• Collection entries
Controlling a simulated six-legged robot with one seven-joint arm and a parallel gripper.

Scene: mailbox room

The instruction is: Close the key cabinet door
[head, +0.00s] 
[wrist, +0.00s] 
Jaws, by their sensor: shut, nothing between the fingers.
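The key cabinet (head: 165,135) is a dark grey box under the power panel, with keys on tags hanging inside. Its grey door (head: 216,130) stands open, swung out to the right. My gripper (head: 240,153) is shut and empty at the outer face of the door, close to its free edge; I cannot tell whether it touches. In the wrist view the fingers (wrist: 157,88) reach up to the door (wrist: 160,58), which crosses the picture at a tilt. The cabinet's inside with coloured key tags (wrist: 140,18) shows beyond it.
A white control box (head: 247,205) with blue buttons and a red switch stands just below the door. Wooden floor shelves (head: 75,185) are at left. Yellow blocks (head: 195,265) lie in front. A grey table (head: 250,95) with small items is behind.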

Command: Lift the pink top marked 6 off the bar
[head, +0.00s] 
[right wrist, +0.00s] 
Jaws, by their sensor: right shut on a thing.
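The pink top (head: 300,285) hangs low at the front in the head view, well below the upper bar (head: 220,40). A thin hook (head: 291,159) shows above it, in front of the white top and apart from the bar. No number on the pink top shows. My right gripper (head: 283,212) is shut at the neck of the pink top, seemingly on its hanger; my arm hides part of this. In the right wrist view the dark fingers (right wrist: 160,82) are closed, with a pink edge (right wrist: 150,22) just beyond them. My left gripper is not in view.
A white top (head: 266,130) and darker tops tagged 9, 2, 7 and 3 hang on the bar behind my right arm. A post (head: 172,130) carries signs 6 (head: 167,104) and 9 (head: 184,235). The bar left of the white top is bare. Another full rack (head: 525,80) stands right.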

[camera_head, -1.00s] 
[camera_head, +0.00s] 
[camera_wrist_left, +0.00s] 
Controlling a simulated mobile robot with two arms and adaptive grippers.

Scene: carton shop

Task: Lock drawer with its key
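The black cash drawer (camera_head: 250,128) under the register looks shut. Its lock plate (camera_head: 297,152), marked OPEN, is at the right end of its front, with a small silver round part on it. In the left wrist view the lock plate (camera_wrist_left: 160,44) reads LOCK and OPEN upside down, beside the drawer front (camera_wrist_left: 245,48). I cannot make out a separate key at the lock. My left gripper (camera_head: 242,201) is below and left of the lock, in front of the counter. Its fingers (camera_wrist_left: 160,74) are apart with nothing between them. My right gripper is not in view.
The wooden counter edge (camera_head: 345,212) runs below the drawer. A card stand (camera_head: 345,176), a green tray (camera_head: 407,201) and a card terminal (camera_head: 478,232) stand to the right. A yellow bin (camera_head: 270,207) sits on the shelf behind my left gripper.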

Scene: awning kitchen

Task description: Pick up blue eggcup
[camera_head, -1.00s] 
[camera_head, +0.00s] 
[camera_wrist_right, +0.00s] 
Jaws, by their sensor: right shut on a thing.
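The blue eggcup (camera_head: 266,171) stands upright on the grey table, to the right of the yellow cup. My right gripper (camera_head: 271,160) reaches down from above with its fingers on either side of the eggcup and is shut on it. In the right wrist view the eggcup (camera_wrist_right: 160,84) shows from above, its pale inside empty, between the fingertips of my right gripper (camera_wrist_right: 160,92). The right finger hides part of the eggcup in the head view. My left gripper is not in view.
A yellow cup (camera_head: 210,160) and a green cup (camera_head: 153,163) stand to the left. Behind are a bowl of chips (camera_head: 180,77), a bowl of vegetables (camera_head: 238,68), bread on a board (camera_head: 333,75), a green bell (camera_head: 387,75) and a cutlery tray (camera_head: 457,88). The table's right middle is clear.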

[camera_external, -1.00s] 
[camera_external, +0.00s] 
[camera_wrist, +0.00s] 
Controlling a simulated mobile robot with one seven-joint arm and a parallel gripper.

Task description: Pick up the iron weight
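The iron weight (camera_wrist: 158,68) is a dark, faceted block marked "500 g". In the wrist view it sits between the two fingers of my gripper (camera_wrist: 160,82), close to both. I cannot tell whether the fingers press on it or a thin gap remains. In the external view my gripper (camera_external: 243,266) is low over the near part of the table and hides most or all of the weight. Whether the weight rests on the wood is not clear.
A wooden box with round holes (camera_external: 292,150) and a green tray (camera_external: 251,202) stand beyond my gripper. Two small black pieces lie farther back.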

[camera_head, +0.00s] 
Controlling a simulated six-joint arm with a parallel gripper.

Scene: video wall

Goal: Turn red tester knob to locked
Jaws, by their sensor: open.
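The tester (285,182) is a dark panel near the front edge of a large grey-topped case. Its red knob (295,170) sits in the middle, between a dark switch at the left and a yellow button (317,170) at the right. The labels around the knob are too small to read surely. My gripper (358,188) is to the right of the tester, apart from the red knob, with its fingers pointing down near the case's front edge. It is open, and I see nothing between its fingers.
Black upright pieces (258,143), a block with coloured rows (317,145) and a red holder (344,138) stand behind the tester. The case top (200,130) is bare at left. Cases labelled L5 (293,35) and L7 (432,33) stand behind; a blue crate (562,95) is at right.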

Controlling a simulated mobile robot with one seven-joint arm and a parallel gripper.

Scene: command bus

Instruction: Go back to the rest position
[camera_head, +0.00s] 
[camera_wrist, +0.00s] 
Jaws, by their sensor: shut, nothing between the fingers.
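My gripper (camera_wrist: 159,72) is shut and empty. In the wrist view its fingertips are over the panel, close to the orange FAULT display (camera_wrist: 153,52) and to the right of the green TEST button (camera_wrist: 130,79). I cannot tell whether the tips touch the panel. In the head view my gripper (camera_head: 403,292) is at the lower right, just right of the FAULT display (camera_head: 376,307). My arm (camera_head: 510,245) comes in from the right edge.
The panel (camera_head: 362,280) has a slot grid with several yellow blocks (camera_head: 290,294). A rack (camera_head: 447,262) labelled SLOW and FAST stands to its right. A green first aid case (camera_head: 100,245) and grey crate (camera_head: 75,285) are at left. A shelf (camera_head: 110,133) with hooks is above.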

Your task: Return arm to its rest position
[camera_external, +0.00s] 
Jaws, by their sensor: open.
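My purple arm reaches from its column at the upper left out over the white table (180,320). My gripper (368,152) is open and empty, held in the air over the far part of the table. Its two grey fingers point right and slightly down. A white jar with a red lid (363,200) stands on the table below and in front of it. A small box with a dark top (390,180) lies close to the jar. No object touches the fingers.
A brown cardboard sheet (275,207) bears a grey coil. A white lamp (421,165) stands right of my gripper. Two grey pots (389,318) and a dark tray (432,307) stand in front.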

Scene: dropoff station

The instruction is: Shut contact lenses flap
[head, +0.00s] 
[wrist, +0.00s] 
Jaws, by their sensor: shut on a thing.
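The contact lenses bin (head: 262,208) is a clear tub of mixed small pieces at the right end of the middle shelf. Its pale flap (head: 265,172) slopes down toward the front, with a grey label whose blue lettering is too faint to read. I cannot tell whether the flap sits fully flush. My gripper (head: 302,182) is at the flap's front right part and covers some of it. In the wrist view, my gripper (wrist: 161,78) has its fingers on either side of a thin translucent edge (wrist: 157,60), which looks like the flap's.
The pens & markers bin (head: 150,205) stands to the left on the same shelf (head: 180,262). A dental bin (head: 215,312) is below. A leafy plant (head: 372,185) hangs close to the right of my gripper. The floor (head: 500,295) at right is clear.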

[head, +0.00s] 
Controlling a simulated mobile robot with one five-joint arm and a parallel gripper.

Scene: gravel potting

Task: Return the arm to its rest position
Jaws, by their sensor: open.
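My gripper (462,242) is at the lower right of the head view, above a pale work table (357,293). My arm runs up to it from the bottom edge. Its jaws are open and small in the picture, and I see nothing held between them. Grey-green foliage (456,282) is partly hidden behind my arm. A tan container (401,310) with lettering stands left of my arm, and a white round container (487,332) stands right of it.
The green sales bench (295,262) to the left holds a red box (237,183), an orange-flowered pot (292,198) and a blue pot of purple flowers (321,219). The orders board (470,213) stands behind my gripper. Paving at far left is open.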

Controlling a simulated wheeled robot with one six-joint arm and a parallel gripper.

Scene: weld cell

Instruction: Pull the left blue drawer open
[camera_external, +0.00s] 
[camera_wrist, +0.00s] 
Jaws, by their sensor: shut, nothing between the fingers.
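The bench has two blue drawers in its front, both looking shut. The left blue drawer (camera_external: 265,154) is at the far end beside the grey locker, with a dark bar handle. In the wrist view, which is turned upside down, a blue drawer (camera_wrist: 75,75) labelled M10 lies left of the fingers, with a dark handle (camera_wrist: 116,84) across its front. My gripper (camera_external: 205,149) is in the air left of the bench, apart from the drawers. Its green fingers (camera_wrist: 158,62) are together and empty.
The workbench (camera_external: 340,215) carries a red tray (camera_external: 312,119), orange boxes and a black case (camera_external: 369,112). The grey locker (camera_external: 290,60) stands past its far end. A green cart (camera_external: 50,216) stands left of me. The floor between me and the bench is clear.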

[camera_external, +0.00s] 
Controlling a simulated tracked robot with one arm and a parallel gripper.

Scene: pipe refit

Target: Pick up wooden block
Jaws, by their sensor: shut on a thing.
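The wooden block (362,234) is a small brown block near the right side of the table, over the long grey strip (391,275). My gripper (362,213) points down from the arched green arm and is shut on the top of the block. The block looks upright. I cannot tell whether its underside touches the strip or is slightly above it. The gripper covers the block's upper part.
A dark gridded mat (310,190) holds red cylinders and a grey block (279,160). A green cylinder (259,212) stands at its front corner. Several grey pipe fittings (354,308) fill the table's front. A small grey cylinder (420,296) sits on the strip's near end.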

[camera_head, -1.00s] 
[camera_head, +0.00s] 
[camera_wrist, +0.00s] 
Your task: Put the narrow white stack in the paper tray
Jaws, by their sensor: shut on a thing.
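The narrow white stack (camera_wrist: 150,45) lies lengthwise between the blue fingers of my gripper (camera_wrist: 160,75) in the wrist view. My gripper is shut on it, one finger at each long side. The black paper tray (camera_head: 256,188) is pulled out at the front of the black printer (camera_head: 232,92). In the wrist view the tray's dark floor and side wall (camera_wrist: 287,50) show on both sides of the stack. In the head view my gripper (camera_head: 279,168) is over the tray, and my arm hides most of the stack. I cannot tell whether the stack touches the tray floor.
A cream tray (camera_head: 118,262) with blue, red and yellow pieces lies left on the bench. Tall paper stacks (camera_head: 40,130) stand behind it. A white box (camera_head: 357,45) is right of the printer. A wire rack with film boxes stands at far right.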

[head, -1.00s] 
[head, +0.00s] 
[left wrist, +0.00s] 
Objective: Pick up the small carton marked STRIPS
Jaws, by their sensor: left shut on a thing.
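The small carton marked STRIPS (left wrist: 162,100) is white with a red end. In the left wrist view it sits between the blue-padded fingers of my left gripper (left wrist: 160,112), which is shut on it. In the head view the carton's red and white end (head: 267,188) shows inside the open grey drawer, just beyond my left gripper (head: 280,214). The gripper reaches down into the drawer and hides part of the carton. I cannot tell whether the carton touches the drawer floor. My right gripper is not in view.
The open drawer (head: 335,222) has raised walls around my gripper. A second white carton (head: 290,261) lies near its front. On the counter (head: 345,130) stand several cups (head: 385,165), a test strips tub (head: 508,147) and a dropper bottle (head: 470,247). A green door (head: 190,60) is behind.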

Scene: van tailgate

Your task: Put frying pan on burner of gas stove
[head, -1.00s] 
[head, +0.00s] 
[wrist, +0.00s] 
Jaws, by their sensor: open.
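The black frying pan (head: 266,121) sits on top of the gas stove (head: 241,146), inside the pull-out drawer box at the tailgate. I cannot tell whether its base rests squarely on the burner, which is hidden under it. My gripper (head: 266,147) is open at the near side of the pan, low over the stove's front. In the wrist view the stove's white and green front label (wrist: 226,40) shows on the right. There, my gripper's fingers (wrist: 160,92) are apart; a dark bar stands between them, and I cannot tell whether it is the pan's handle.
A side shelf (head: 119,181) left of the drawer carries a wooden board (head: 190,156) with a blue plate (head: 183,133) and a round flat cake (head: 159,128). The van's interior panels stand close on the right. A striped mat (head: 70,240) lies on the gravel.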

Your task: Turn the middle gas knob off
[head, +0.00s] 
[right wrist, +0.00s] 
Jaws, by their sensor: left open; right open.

• EXERCISE PROMPT
List every line above that contains the word "Your".

• TASK ANSWER
Your task: Return arm to its rest position
Your task: Put the narrow white stack in the paper tray
Your task: Put frying pan on burner of gas stove
Your task: Turn the middle gas knob off

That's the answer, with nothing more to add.